* _SHORT EXERCISE_
Would you repeat the listing exactly but omit every picture?

>> begin INFORMATION PROVIDED

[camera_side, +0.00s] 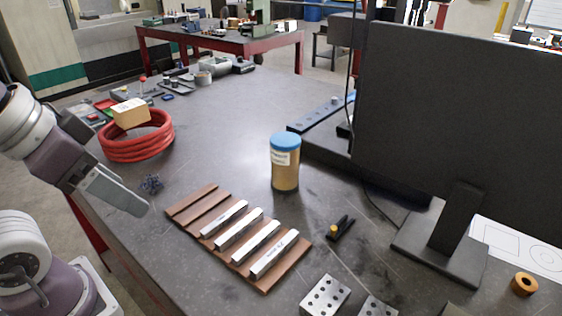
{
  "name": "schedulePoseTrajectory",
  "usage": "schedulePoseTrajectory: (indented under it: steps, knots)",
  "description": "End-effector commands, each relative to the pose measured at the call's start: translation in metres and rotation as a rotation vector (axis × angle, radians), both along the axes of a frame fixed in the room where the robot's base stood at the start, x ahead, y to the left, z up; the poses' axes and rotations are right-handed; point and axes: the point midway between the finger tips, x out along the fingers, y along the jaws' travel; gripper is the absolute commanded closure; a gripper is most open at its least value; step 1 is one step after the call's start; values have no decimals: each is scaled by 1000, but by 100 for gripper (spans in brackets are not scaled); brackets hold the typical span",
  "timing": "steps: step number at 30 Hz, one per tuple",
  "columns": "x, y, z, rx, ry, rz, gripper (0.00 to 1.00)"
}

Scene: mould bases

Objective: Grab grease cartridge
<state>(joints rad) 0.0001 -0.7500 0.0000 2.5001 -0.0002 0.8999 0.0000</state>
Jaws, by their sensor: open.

>> end INFORMATION PROVIDED

* _THE RESULT_
[camera_side, +0.00s] 
{
  "name": "schedulePoseTrajectory",
  "usage": "schedulePoseTrajectory: (indented under it: steps, knots)",
  "description": "End-effector commands, each relative to the pose measured at the call's start: translation in metres and rotation as a rotation vector (axis × angle, radians), both along the axes of a frame fixed in the room where the robot's base stood at the start, x ahead, y to the left, z up; the poses' axes and rotations are right-handed; point and axes: the point midway between the finger tips, x out along the fingers, y along the jaws' travel; gripper is the absolute commanded closure; a gripper is most open at its least value; step 1 is one step after the call's start; values have no decimals: each is scaled by 1000, but by 100 for gripper (spans in brackets are not scaled); brackets hold the typical span",
  "timing": "steps: step number at 30 Hz, one per tuple",
  "columns": "x, y, z, rx, ry, rz, gripper (0.00 to 1.00)"
}

Scene: mould bases

Objective: Grab grease cartridge
<state>(joints rad) 0.0001 -0.7500 0.0000 2.5001 -0.0002 0.8999 0.0000</state>
Jaws, by their sensor: open.

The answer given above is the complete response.